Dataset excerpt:

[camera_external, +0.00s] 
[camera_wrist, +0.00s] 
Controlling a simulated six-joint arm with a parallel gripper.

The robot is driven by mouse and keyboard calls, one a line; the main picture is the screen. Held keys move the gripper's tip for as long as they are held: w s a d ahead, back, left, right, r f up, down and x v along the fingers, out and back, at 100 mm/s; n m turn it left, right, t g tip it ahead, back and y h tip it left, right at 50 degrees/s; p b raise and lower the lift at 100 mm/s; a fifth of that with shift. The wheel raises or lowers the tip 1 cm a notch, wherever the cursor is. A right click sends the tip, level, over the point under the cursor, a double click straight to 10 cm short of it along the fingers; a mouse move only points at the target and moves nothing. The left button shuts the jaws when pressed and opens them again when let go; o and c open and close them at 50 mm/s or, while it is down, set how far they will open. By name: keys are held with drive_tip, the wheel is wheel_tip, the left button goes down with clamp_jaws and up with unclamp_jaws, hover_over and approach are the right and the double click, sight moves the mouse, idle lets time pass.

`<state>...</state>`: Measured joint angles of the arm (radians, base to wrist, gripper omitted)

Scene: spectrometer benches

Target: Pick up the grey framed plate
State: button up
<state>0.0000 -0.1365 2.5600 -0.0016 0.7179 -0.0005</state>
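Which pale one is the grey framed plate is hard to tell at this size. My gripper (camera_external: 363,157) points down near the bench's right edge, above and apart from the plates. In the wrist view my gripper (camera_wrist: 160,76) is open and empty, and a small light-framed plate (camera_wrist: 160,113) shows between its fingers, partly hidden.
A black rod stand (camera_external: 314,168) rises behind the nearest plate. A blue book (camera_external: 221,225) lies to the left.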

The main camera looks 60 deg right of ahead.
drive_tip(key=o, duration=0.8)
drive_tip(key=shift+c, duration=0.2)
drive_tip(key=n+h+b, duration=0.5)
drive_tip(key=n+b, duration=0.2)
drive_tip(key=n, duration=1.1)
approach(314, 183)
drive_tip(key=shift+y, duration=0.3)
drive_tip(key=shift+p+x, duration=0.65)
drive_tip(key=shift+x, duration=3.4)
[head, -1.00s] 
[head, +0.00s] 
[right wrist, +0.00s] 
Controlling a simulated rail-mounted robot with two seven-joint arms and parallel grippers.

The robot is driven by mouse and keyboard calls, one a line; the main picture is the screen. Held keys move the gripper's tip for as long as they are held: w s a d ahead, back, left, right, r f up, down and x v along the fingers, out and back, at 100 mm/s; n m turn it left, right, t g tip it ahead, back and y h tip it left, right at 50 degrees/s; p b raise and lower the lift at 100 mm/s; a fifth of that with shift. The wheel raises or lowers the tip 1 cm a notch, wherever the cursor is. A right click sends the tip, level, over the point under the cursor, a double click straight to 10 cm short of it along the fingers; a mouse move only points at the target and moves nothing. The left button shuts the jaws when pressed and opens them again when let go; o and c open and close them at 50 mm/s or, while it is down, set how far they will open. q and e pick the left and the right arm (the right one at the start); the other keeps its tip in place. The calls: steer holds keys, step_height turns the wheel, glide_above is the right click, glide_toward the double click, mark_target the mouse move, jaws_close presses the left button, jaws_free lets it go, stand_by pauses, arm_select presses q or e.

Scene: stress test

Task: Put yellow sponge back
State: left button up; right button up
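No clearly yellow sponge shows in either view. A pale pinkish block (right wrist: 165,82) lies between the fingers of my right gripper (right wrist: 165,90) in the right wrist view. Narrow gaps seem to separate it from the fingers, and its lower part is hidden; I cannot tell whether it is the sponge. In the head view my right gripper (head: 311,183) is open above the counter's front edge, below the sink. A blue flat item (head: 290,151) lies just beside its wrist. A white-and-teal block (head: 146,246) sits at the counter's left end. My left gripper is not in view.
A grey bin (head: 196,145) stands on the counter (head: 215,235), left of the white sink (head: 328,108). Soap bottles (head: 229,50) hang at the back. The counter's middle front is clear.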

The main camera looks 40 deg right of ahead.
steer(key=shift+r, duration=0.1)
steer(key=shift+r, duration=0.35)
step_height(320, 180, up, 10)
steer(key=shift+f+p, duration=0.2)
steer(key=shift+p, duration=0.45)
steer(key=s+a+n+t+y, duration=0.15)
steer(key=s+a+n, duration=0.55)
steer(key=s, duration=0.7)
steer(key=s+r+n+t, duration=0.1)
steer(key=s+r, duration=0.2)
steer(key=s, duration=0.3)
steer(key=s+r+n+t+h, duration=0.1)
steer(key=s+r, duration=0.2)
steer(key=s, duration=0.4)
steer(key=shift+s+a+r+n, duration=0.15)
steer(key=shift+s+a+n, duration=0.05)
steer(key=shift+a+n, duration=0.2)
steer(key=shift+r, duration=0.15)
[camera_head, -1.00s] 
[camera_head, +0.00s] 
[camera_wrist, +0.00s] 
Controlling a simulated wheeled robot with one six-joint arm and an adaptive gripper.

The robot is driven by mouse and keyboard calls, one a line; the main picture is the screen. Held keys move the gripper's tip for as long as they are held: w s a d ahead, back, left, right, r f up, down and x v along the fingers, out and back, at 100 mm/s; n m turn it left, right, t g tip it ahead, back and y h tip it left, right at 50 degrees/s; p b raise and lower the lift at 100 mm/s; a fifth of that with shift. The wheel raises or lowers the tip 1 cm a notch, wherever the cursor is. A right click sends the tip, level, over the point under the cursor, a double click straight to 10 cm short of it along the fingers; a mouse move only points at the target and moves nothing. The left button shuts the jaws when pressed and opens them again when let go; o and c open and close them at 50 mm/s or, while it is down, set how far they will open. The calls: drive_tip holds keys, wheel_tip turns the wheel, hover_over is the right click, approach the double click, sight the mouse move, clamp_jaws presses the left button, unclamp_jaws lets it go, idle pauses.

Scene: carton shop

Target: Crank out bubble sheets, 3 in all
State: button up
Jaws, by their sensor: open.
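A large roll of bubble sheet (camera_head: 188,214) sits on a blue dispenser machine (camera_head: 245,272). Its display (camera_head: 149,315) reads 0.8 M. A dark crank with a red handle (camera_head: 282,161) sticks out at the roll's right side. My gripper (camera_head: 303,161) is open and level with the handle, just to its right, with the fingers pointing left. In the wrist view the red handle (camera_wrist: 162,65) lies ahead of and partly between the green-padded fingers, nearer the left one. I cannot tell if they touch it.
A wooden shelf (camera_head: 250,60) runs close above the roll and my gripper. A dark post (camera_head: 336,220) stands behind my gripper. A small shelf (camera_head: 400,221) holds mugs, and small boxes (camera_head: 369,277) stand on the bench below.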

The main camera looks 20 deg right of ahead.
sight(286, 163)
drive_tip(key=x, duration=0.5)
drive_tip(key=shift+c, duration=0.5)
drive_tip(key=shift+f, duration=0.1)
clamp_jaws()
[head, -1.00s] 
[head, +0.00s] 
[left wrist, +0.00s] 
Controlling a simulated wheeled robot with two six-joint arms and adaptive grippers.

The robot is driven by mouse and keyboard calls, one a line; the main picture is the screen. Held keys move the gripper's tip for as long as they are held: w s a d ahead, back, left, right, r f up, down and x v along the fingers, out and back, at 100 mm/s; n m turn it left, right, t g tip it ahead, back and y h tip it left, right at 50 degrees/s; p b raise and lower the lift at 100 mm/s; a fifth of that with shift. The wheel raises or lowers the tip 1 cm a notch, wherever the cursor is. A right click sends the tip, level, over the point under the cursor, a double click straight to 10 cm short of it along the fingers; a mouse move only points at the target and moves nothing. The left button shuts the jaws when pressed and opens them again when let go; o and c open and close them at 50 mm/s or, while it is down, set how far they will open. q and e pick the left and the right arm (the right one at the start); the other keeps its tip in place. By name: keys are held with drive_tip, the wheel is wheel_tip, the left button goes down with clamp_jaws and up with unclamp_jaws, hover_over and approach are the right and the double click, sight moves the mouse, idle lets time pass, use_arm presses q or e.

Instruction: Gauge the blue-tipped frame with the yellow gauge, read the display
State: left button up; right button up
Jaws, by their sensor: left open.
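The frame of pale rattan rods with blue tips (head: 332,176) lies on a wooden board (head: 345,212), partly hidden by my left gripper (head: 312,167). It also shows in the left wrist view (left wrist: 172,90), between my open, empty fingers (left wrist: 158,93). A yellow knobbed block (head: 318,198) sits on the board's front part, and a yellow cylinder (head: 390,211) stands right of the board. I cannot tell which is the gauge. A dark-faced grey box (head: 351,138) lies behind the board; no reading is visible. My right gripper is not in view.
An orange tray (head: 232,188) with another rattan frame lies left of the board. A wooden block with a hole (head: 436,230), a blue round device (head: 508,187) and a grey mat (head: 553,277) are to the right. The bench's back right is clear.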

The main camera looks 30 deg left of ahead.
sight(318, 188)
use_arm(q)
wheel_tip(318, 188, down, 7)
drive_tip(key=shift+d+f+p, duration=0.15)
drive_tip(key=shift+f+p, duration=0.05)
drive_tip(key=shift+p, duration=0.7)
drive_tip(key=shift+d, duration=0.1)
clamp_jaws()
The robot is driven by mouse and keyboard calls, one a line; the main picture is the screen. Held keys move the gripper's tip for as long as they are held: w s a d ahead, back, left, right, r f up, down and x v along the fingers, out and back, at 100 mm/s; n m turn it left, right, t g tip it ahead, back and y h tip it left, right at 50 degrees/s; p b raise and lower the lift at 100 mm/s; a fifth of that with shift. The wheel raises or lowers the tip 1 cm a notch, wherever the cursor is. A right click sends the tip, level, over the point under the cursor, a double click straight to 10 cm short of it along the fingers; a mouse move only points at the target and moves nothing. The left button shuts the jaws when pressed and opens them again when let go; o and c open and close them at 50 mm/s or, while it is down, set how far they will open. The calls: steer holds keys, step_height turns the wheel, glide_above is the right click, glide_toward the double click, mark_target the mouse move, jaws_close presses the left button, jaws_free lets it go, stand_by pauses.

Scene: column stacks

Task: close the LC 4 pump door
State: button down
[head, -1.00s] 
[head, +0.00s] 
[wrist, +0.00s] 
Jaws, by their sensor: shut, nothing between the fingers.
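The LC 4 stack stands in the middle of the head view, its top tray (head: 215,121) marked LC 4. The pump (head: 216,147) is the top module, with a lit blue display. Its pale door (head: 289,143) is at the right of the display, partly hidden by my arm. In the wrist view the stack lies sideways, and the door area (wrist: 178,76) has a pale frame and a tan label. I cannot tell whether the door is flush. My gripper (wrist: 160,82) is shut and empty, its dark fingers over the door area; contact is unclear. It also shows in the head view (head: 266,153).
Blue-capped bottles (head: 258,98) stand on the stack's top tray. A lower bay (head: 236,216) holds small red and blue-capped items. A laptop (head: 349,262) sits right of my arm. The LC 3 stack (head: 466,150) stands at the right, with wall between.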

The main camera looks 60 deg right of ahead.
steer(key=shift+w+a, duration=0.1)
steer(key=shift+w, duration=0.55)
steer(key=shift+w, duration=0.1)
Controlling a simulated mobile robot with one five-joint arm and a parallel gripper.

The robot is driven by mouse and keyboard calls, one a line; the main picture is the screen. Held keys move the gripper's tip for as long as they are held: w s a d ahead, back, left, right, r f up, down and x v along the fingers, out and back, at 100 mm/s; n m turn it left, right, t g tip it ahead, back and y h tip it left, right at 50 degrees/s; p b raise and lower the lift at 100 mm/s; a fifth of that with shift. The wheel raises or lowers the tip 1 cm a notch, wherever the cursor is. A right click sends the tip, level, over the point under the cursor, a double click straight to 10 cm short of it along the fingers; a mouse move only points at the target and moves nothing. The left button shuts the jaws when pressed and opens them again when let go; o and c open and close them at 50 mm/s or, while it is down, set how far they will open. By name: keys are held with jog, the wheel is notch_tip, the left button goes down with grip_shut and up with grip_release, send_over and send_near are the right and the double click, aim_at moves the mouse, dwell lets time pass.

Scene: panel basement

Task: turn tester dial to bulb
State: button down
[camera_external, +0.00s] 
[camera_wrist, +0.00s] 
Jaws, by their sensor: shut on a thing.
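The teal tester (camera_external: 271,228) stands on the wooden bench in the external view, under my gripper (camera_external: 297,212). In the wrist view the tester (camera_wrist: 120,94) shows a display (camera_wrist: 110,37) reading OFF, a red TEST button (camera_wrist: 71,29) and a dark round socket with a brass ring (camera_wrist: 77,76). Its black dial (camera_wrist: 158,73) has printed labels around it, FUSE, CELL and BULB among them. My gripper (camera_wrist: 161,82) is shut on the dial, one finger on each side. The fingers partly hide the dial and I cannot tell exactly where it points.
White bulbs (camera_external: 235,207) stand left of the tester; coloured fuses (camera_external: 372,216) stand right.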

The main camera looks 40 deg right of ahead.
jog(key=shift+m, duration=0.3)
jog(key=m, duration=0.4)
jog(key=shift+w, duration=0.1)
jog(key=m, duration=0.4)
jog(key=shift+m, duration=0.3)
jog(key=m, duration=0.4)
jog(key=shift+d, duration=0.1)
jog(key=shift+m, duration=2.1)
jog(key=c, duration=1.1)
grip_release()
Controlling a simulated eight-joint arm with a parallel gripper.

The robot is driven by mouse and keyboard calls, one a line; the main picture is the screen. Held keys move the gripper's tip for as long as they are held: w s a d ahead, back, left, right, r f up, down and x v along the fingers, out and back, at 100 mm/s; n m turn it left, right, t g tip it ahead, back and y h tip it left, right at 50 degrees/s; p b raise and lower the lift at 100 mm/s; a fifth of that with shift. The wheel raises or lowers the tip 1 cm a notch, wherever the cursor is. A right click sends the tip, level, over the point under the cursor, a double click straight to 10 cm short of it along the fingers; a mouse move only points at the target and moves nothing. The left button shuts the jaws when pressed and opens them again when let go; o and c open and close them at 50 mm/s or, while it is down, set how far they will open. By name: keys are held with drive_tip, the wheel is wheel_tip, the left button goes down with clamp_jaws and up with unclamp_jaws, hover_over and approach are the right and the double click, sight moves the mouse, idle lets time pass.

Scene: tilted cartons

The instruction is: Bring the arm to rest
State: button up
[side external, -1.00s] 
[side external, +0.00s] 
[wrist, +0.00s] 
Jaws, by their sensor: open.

> Task
Lines from the beginning of the data above through the line containing "Controlling a simulated six-joint" are to be returned exactly, and no others.

> Finished exercise
[camera_external, +0.00s] 
[camera_wrist, +0.00s] 
Controlling a simulated six-joint arm with a parallel gripper.

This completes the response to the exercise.